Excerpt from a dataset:

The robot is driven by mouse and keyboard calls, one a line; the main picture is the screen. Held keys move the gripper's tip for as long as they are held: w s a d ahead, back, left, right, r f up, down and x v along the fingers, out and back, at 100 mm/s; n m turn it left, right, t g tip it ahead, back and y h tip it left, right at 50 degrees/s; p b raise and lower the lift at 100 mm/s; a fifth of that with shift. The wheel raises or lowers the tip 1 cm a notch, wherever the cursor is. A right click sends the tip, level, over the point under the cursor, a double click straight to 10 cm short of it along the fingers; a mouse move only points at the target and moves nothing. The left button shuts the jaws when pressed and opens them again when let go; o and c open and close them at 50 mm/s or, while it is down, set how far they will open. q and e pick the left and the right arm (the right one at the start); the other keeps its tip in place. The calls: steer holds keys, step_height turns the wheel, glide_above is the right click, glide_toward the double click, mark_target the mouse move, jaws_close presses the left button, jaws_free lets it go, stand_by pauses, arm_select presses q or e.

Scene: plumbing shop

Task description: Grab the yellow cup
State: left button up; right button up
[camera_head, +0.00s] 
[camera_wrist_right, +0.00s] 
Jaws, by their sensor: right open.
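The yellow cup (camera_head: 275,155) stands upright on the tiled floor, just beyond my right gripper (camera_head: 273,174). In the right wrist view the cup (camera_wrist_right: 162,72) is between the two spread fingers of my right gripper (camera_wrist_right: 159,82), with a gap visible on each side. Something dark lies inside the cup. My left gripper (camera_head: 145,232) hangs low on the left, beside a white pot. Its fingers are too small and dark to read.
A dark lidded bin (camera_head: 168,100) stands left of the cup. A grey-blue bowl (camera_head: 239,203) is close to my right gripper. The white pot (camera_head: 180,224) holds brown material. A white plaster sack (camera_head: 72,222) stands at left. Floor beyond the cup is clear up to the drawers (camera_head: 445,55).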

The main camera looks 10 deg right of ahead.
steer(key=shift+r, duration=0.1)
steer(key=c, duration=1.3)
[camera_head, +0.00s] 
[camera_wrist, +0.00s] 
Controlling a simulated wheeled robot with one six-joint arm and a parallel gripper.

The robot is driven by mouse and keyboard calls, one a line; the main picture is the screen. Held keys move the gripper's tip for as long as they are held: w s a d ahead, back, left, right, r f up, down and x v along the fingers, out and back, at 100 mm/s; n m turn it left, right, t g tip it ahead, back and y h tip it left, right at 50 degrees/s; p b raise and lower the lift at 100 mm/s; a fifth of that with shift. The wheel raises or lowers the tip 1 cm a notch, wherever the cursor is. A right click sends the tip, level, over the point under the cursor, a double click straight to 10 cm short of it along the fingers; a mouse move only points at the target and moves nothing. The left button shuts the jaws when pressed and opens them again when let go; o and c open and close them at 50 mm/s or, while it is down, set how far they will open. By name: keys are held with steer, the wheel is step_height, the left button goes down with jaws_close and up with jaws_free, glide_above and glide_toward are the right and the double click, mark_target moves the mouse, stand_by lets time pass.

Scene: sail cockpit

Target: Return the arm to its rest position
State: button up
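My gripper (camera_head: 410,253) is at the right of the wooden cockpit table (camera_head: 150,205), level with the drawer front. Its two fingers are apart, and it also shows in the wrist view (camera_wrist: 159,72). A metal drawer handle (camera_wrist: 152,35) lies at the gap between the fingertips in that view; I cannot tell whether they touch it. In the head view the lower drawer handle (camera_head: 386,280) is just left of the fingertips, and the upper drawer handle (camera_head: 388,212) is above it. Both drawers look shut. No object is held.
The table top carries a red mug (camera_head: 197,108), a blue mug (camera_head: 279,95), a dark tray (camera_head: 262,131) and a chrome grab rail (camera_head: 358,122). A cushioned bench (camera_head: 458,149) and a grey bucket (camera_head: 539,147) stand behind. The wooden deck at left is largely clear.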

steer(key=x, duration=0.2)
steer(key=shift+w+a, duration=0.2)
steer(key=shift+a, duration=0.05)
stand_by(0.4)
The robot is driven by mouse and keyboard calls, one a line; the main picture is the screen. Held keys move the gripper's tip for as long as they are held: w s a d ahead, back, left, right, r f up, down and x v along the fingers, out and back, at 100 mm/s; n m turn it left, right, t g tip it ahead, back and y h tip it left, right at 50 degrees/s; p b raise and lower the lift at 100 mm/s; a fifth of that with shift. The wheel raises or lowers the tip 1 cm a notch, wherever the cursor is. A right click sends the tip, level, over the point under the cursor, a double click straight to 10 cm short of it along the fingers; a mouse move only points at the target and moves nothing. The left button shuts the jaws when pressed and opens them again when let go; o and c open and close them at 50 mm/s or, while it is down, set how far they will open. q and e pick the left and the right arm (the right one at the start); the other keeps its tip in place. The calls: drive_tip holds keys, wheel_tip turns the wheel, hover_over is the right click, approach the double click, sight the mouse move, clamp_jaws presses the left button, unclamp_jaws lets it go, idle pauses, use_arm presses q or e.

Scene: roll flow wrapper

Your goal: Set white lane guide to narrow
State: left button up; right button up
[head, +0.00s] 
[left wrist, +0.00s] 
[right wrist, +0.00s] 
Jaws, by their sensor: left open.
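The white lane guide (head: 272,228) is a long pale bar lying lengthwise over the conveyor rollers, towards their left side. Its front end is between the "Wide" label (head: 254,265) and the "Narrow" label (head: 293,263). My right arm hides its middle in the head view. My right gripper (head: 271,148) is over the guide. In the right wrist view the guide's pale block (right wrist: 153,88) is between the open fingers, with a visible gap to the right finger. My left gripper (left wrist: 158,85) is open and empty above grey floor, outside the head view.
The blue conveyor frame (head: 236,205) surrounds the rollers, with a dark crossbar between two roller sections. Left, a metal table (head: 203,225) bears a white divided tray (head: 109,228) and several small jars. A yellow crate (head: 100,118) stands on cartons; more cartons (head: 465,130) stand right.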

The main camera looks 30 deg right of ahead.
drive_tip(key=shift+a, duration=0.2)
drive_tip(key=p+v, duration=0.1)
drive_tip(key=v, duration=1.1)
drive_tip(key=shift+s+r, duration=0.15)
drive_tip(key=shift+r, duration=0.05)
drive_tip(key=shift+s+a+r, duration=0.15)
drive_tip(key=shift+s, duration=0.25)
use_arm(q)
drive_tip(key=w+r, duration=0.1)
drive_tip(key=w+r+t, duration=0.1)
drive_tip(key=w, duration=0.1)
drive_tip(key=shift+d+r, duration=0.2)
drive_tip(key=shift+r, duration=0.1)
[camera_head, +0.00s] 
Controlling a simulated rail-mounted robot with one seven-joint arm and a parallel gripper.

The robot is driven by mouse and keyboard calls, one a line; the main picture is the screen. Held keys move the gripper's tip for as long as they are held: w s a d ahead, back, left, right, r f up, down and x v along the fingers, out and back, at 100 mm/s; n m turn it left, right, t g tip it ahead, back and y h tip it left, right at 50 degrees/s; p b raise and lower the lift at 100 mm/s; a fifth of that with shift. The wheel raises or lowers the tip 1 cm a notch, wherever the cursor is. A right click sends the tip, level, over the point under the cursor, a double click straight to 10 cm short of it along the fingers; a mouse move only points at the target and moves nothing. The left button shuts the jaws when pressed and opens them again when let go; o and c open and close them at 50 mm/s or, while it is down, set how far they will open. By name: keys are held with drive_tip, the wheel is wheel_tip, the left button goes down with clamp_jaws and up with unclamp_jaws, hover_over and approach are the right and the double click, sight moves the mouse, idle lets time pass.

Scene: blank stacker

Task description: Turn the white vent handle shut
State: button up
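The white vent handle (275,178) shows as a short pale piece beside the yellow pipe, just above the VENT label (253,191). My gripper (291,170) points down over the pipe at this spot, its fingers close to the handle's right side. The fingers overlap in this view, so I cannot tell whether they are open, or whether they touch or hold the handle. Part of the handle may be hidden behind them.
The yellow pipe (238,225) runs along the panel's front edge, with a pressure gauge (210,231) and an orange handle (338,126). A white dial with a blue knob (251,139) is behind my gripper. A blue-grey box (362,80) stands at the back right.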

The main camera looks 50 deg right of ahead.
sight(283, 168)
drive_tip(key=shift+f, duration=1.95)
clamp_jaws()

> [Stated exercise]: Pull out every line above that holds the word "parallel".

> [Answer to this task]:
Controlling a simulated wheeled robot with one six-joint arm and a parallel gripper.
Controlling a simulated rail-mounted robot with one seven-joint arm and a parallel gripper.

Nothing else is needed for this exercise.